[Manipulation episode records]

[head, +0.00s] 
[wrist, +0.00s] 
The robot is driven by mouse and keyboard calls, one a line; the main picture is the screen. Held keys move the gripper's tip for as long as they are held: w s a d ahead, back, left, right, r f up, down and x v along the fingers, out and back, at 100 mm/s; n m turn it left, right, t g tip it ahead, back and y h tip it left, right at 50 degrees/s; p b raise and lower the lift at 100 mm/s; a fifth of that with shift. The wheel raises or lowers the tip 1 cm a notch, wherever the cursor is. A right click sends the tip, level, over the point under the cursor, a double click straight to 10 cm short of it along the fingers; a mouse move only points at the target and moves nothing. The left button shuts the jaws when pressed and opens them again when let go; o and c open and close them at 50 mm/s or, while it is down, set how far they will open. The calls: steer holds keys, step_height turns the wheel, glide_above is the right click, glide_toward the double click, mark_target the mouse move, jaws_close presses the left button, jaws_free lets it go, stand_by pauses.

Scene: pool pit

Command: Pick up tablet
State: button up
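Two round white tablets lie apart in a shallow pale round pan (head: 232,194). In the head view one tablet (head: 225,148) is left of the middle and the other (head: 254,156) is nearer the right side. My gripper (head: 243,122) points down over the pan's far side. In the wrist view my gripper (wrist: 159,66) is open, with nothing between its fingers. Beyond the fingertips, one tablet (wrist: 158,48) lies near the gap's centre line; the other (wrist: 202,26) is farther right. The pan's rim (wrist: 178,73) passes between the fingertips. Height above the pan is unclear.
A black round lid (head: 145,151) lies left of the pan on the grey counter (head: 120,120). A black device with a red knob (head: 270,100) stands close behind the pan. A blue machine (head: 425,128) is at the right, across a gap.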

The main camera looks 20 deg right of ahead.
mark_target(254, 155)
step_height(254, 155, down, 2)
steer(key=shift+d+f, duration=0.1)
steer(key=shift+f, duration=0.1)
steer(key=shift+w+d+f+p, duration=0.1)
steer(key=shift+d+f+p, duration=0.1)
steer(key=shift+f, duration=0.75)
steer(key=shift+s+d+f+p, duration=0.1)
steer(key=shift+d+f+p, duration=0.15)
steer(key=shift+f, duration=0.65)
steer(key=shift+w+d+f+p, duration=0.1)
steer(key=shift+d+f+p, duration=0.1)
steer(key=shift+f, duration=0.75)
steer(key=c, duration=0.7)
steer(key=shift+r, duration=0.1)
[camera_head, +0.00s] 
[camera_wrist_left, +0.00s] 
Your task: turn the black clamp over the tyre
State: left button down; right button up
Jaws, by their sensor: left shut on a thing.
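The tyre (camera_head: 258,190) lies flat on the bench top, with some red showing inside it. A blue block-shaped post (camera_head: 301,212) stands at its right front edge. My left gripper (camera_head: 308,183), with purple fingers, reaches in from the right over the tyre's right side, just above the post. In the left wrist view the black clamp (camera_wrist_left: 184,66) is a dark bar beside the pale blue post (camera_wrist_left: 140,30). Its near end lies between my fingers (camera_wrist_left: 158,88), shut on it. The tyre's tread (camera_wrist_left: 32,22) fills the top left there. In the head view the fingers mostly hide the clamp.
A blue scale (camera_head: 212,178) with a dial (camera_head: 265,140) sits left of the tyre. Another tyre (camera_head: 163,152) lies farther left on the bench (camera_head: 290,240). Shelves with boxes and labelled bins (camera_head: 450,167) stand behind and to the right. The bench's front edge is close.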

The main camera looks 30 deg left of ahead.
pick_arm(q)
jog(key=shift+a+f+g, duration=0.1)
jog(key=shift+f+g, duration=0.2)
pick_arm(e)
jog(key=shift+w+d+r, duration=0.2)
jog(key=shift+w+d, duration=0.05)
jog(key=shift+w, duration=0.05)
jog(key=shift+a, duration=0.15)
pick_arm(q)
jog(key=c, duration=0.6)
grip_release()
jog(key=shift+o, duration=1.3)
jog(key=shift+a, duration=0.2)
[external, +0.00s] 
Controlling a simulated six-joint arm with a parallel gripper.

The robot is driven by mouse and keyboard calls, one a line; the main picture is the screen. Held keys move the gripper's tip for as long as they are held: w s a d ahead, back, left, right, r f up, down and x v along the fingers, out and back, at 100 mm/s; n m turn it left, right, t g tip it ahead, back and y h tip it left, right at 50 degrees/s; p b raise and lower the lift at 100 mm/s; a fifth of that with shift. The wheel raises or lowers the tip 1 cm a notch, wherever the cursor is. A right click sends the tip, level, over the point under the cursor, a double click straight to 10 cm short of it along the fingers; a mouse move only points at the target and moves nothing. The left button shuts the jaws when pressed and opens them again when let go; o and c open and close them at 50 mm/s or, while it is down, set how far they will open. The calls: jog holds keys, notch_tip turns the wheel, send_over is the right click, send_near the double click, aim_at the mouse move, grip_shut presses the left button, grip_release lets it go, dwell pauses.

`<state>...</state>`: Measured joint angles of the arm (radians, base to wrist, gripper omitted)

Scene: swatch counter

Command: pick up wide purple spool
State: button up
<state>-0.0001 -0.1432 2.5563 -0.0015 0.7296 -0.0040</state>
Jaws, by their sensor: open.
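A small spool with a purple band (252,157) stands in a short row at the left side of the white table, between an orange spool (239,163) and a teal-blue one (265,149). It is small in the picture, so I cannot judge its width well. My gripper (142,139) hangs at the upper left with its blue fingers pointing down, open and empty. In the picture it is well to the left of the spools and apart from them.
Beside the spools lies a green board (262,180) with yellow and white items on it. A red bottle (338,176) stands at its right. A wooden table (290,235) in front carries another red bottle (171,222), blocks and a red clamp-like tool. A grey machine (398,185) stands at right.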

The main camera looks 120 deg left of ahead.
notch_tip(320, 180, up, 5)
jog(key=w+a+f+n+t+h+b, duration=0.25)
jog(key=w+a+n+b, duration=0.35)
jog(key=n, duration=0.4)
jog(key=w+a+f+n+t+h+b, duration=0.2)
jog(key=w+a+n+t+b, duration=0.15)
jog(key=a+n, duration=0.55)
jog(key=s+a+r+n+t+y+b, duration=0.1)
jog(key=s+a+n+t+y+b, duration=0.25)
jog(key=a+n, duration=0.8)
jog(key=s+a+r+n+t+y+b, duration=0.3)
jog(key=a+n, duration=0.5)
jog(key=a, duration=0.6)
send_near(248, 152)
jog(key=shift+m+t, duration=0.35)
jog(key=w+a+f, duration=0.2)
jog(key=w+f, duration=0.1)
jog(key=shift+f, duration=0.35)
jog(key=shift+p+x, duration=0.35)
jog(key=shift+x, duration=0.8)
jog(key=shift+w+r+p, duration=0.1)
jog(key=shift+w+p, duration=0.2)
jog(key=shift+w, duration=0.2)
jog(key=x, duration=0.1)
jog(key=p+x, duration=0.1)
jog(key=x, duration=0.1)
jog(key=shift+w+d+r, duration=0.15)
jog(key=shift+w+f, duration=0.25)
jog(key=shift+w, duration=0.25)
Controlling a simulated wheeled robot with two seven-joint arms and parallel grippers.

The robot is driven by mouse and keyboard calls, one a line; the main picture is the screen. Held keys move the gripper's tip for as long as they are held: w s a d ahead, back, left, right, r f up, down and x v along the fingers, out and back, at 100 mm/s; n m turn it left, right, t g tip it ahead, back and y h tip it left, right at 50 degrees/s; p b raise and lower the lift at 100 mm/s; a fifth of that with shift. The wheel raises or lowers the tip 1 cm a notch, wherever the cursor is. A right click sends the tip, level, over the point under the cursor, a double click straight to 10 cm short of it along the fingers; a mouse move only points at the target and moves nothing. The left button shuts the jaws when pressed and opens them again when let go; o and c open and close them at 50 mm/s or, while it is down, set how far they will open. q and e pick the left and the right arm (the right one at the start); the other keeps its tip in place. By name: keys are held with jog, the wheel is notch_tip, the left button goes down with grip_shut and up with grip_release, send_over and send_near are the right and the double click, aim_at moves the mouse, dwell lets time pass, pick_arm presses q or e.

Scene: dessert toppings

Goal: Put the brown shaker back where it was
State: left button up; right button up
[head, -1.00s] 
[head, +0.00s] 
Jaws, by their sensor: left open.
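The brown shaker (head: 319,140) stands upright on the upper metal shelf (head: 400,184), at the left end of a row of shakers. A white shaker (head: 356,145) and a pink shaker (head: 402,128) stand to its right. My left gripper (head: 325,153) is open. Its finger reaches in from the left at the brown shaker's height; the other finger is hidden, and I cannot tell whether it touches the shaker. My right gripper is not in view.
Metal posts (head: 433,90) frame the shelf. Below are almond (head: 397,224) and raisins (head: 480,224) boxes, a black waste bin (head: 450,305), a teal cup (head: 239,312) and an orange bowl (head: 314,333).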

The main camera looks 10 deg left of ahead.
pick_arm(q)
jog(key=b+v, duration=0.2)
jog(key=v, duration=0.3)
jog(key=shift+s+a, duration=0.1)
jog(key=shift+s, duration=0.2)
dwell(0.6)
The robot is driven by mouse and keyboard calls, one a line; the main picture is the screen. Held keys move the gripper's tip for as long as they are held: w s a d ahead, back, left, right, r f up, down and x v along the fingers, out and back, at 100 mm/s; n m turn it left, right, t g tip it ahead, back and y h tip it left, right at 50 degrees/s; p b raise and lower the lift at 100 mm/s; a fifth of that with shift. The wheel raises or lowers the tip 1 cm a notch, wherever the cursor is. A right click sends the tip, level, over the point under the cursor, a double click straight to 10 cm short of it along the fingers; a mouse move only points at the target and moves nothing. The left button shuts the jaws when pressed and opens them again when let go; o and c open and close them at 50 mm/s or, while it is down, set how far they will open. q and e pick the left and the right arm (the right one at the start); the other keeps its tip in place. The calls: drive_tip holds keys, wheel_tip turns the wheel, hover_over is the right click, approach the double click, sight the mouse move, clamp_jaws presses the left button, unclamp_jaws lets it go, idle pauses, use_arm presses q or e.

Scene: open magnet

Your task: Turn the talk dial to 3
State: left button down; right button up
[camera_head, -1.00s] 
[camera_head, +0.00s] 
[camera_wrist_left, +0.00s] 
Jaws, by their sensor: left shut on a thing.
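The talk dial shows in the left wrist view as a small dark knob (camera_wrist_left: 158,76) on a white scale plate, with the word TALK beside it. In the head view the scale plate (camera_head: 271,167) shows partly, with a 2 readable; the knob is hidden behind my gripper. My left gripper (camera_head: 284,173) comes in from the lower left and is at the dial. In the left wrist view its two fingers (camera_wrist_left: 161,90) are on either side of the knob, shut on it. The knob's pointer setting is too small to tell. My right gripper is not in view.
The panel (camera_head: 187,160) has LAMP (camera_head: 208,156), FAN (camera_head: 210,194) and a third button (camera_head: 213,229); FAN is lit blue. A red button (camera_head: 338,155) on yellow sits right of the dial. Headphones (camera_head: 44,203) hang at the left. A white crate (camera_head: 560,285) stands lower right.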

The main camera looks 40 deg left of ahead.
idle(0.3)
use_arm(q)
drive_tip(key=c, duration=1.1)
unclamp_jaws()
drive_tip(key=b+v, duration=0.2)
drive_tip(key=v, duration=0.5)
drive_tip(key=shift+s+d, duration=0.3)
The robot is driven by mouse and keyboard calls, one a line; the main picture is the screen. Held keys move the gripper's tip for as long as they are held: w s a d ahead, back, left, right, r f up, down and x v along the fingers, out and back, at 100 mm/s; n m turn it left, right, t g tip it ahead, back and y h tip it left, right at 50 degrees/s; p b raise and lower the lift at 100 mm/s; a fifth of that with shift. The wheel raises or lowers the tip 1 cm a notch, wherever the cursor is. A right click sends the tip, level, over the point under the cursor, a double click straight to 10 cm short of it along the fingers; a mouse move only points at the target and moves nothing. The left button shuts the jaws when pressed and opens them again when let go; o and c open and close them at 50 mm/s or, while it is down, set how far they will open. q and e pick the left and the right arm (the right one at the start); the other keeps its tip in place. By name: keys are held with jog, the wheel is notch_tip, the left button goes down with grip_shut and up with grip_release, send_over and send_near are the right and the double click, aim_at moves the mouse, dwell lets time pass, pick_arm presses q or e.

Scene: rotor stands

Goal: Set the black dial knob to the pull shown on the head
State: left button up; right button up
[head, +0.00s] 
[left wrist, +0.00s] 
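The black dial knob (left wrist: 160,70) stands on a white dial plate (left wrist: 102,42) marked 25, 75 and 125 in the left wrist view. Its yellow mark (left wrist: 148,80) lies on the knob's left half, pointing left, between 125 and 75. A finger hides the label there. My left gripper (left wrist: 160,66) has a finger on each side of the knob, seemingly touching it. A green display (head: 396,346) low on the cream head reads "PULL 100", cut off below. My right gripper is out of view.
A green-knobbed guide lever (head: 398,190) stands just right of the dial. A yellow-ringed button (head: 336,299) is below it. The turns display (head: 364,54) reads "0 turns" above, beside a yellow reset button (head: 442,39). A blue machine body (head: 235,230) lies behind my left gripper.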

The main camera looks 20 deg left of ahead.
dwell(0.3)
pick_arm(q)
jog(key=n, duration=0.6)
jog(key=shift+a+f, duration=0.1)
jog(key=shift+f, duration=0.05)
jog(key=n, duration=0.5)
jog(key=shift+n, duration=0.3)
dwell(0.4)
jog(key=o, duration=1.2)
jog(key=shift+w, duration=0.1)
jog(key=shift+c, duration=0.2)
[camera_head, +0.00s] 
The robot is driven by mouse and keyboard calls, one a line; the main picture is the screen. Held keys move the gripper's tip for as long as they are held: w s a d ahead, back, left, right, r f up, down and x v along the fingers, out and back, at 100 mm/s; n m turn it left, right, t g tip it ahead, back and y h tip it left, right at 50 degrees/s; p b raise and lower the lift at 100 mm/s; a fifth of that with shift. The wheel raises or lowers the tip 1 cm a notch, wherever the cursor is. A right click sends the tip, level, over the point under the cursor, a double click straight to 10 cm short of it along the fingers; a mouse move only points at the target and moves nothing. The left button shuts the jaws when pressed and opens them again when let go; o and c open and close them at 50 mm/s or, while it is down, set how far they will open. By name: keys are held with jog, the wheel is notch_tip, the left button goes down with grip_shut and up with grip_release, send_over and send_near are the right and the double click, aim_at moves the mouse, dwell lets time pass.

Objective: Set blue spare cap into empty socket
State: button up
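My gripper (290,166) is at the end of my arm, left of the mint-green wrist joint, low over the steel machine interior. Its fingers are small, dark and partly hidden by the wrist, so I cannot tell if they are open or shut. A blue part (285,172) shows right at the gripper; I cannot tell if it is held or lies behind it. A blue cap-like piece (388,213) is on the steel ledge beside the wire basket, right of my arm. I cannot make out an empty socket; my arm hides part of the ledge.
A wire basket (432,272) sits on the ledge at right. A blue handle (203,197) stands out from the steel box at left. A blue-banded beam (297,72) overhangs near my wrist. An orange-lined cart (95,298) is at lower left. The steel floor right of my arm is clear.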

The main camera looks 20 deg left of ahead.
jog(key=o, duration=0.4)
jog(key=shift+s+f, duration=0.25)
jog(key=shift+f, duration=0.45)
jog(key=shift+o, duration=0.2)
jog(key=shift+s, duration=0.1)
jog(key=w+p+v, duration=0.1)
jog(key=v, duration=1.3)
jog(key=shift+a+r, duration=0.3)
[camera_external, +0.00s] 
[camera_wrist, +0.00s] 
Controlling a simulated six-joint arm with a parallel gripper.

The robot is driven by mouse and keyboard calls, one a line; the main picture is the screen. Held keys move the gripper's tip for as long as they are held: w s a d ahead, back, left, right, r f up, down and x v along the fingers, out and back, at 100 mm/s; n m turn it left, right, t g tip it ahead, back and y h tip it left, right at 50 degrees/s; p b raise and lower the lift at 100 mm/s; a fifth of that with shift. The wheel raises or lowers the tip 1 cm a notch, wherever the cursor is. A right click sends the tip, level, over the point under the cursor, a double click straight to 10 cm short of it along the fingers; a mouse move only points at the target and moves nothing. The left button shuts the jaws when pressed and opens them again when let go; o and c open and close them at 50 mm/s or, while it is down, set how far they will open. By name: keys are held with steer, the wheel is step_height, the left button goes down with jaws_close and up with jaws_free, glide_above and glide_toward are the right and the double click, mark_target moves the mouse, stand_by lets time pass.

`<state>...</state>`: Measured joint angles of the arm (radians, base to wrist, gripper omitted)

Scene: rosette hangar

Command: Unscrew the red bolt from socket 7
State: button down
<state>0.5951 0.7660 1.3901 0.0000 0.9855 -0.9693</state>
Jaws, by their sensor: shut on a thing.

#### The task:
Pull every line containing the word "Goal" out of the material.

#### Final answer:
Goal: Put the brown shaker back where it was
Goal: Set the black dial knob to the pull shown on the head

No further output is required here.